Dataset
<<<<
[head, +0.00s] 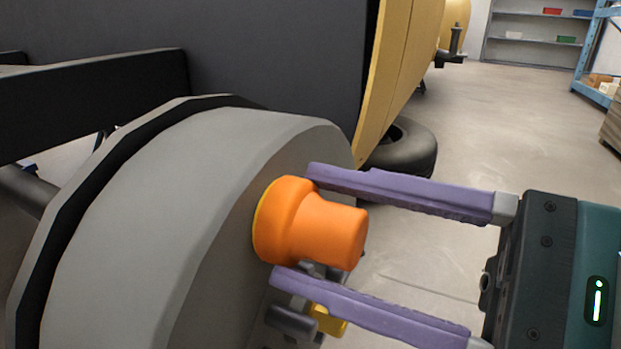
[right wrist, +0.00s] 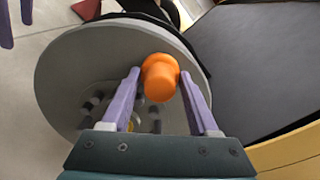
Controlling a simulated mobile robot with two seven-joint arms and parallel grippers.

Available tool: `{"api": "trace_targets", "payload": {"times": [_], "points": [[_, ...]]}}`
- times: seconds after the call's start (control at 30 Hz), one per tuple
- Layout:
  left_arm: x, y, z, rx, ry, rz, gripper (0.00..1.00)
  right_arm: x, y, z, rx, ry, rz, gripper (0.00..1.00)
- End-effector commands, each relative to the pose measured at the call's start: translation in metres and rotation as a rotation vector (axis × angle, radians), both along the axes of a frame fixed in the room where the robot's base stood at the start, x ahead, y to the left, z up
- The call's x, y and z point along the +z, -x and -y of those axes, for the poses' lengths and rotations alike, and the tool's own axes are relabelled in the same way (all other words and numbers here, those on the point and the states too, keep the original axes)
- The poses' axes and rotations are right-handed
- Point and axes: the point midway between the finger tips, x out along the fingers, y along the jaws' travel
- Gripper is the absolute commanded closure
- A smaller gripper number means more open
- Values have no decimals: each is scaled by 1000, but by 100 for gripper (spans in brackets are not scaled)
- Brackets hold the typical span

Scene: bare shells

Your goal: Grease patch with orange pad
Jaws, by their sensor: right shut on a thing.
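The orange pad (head: 325,232) is a knob with a wider base and a yellow rim. Its base sits against the flat face of a large grey wheel-like drum (head: 190,190). My right gripper (head: 295,222) has its two purple fingers on either side of the pad and is shut on it. The right wrist view shows the pad (right wrist: 160,80) between the fingertips, near the drum's edge. No grease patch shows; the drum face behind the pad is hidden. Two purple fingers of my left gripper (right wrist: 17,35) show apart at the upper left of the right wrist view, with nothing between them.
Hub parts, with a yellow piece (head: 328,320), stick out of the drum below the pad. A dark beam (head: 90,95) and a yellow body panel (head: 395,70) stand behind. A black tyre (head: 405,150) lies on the floor. Floor to the right is open, with shelves (head: 540,40) far back.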

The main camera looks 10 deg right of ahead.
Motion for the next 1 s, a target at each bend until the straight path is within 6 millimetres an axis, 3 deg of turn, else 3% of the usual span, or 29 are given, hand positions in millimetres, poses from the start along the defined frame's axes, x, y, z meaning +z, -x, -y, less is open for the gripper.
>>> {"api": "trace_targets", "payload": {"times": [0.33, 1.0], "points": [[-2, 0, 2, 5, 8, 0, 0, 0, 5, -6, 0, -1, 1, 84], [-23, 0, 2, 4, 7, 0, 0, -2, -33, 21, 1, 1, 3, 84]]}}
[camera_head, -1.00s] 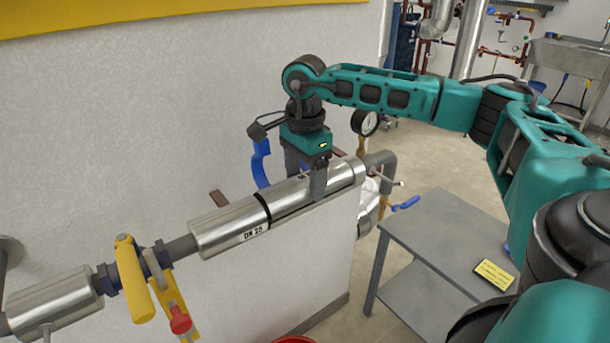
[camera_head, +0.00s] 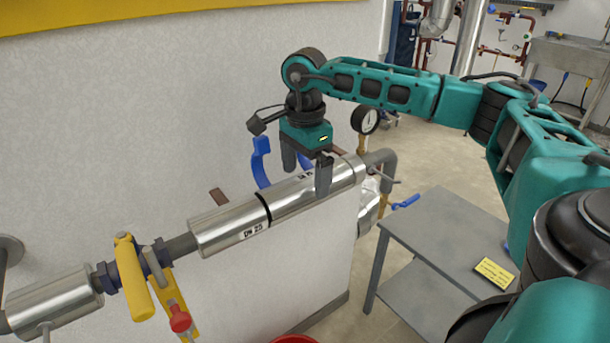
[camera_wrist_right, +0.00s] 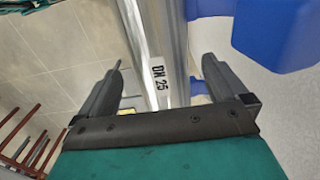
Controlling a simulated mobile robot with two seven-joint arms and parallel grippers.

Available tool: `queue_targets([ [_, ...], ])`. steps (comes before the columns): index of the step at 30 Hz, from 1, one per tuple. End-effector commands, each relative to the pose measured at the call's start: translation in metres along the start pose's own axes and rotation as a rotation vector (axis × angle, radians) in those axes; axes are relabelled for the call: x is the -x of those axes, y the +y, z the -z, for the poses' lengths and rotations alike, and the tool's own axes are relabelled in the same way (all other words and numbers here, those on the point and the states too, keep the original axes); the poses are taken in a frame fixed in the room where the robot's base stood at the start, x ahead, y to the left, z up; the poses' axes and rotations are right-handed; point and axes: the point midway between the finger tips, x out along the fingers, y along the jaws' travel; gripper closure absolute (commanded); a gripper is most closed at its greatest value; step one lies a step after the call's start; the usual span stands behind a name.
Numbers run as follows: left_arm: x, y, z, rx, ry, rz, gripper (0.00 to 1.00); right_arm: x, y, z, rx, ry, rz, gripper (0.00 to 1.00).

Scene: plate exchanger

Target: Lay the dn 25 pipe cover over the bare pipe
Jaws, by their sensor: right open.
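The silver DN 25 pipe cover (camera_head: 292,197) lies along the pipe run on top of the white wall, right of a black band. Its DN 25 label shows between the fingers in the right wrist view (camera_wrist_right: 160,82). A second silver length (camera_head: 222,230), also marked DN 25, adjoins it on the left of the band; no bare pipe shows between them. My right gripper (camera_head: 306,172) is open, its fingers straddling the cover, apart from it in the wrist view. The pipe under the cover is hidden. My left gripper is out of view.
A blue lever (camera_head: 262,160) stands close behind the right gripper, and a pressure gauge (camera_head: 365,120) to its right. A yellow-handled valve (camera_head: 134,278) is at left. A grey table (camera_head: 440,235) with a yellow note (camera_head: 494,272) stands at right.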

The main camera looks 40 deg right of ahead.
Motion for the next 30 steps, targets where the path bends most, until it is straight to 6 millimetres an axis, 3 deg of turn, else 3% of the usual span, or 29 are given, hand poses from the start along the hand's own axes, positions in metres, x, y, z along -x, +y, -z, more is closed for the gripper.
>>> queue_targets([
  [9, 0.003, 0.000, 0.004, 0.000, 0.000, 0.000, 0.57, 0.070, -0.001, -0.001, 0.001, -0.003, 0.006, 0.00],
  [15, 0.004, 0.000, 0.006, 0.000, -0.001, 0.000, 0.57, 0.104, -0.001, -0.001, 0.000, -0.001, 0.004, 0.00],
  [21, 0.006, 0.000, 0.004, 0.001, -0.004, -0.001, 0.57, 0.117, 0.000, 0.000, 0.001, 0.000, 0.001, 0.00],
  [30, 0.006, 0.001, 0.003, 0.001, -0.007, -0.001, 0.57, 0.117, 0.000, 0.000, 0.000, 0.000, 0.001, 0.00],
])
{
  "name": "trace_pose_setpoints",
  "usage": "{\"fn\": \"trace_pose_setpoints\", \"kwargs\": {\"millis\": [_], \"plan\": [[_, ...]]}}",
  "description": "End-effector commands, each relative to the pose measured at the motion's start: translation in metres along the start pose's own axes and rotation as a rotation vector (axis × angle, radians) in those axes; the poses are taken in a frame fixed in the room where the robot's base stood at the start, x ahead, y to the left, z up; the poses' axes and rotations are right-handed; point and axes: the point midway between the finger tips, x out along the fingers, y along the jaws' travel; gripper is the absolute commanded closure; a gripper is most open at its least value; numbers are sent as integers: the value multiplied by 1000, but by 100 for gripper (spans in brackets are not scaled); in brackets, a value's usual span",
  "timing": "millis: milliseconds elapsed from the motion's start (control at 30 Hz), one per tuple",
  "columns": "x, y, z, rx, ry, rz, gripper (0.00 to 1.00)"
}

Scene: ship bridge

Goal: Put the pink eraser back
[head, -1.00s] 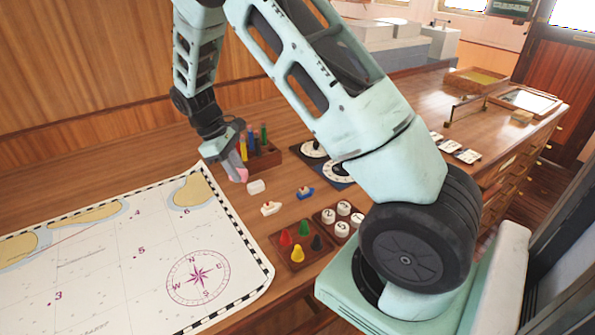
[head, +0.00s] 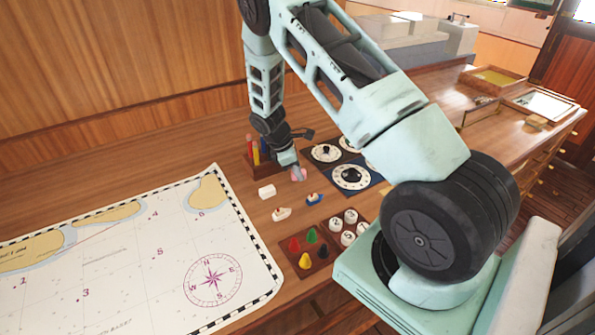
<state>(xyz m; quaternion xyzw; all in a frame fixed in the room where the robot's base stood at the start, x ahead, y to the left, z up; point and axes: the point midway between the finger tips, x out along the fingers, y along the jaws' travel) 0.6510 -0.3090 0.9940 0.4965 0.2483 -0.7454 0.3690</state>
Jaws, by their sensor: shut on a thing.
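The pink eraser (head: 299,174) shows at the tip of my gripper (head: 296,168). My gripper is shut on it, pointing down, between the wooden pen holder and the blue dial board. Whether the eraser touches the table or hangs just above it I cannot tell. The wooden pen holder (head: 249,166), with coloured pens (head: 256,152) in it, stands just left of my gripper, partly hidden by it. A white block (head: 267,192), perhaps another eraser, lies on the table in front of the holder.
A white boat (head: 282,214) and a blue boat (head: 314,199) lie in front of my gripper. Dial boards (head: 352,178) lie to the right. A tray of coloured pegs (head: 291,256) and numbered white discs (head: 350,216) are nearer. The chart (head: 150,260) covers the left.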

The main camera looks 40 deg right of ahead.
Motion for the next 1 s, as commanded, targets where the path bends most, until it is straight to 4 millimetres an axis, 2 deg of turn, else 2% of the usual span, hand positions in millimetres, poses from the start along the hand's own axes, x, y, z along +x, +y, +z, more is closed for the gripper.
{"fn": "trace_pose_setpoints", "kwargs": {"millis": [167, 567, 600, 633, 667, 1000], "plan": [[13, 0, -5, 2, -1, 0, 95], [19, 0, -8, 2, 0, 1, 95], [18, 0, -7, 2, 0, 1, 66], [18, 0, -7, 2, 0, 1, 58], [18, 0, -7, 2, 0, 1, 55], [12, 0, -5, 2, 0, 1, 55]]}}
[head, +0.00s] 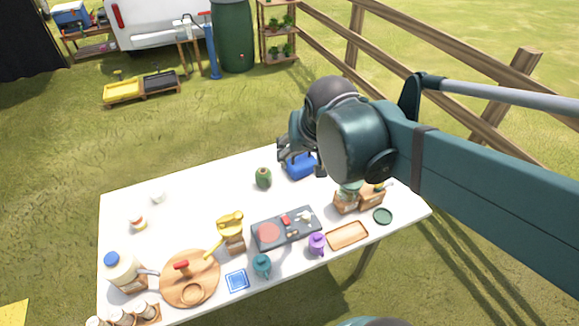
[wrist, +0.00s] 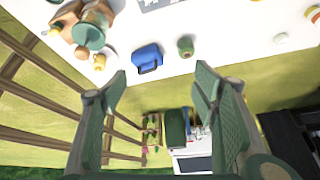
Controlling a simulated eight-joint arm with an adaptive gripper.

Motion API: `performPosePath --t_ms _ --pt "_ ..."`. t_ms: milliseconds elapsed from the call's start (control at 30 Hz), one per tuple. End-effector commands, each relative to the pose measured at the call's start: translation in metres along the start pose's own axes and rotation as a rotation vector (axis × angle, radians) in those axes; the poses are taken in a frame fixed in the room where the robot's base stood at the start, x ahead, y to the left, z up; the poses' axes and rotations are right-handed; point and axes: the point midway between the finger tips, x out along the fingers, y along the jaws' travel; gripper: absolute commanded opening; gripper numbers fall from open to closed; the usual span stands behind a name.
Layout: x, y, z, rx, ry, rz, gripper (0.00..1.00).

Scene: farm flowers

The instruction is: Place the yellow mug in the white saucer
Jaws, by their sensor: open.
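A yellow, mug-like vessel (head: 230,219) stands at the middle of the white table, on or against a wooden block; I cannot tell which. A small yellow item (head: 379,186) shows at the right, partly hidden, and I cannot tell if it is a mug. A small white round thing (head: 158,196) sits at the back left; I cannot tell if it is the saucer. My gripper (head: 302,158) is over the table's back edge by the blue box (head: 301,167), well away from the yellow vessel. In the wrist view my gripper (wrist: 161,82) is open, with nothing between its fingers.
A green jar (head: 263,178) is near the blue box. A grey cooktop (head: 287,229), purple mug (head: 317,243), teal mug (head: 262,265), wooden tray (head: 348,236) and round wooden board (head: 205,285) crowd the front. The table's back left is mostly clear.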

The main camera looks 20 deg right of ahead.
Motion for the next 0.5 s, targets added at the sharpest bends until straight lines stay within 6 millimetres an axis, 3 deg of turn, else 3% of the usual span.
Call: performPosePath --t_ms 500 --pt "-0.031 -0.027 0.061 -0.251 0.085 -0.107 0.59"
>>>>
Instruction
State the number of lines in the preceding entries that include the word "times". Provide nothing else.

Full output
3